De sleutel van de toren
door Geert Zomer
–
–
De ondertitel van Toen dichters over engelen droomden is Gedichten met een vleugje wanhoop. De titel van de bundel is werkelijk prachtig. Is hier wel een ondertitel nodig en wat voegt deze toe? Er is een openingsgedicht, gevolgd door drieëndertig andere gedichten, verdeeld over zes afdelingen.
Karel Wasch (1951) is publicist, biograaf en dichter. Hij schreef biografieën over Floris Meijdam, Brendan Behan, Karel Wasch de oudere (zijn grootvader), Jack Kerouac en drie biografieën over Dylan Thomas. Ook schreef hij een novelle over laatstgenoemde en een roman over de jaren ’60, De belegering van de jonker. Wasch publiceerde in 2018 de gedichtenbundel Het geluid van denken , in 2020 3 in de Pan bij uitgeverij Landsmeer (verzamelde gedichten). Toen dichters over engelen droomden is zijn tweede bundel bij In de Knipscheer.
De inhoud van de bundel doet aan een trap denken. Deze telt 34 treden. Het is een torentrap, die tot in de hemel reikt waar engelen wonen. De onderste trede is de eerste stap op weg naar het hogere; de reflectie op het ‘lage’. De gedichten in de bundel en de treden van de trap lopen niet synchroon. ‘Levenloos’ is de titel van het eerste gedicht van de vijfde afdeling en beschrijft de eerste trede.
Tot hij ontdekte wat hen
aantrok. Het was een kadaver
van een varken, schuimend
en in ontbinding, maar voor
de bende een lekkernij, waaraan
ze zich maar al te graag tegoed deden.
Een uur of wat voor zonsondergang hadden ze
genoeg gegraaid en gevreten. Eén voor
één slopen ze weg, bloederig maar verzadigd
en de stilte viel over de onheilsplek op iel
kattengejank na. Hij besefte plotseling
dat hond en kat elkaar wonderlijk
met rust hadden gelaten, tijdens hun orgie.
De wijsheid van de duisternis.
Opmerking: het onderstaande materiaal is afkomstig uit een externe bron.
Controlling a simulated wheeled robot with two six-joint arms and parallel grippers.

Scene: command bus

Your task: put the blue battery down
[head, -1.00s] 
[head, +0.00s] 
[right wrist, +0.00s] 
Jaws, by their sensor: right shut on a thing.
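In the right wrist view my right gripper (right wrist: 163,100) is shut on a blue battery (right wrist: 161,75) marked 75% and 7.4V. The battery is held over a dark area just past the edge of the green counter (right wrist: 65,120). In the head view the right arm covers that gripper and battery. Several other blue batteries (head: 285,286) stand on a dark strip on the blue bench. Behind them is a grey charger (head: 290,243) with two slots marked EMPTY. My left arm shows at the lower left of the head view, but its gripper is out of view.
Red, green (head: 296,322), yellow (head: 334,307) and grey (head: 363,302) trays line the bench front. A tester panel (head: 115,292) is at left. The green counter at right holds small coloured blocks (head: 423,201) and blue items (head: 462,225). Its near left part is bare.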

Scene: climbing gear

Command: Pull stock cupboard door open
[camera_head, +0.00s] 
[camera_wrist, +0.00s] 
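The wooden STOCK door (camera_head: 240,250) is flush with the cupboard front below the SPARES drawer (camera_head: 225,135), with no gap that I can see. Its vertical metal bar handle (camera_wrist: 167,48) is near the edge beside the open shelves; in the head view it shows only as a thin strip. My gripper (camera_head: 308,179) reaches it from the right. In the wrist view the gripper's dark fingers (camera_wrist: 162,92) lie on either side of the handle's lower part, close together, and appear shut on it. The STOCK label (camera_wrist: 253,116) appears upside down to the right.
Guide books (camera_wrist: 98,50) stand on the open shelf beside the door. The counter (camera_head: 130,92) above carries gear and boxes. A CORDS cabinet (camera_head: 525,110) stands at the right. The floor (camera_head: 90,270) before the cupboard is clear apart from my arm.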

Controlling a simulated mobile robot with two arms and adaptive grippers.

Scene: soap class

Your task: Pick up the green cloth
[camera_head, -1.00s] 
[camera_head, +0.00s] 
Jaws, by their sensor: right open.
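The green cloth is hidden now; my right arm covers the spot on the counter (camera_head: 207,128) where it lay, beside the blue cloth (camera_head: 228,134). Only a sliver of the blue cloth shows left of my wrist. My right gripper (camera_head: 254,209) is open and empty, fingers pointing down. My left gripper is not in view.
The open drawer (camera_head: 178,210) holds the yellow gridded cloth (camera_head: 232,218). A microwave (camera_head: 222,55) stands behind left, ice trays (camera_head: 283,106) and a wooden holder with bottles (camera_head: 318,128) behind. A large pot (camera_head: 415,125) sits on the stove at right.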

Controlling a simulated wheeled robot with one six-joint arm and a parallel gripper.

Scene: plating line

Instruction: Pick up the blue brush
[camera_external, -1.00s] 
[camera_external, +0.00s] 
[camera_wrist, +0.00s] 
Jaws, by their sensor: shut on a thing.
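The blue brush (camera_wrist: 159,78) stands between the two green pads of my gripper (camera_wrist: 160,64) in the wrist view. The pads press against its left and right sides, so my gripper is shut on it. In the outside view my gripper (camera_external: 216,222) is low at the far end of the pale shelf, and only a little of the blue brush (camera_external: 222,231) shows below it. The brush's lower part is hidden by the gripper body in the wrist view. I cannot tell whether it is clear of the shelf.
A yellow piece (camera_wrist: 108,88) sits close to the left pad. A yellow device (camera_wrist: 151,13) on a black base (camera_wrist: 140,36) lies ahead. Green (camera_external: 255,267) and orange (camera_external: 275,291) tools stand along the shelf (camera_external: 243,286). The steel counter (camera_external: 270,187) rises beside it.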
Een duivels verbond
echter de mens niet vreemd.
De stilte, hier in dit gedicht, is een onheilspellende stilte en is tegengesteld aan de stilte zoals beschreven in het gedicht ‘Muziek der sferen’. De laatste regel: ‘En na de woeste herfstsymfonie / is er de pracht van stilte, / het mooiste geluid, de fijnst besnaarde / sfeermuziek.’ Deze muziek der sferen is de muziek uit hemelse contreien, zuiver en helder als kristal.
In het openingsgedicht ‘Toen dichters over engelen droomden’ overhandigt de dichter aan de ik-figuur in het gedicht een sleutel, en zo ook aan de lezer:
“Vertel me jouw droom en straks, ben je in de mijne!”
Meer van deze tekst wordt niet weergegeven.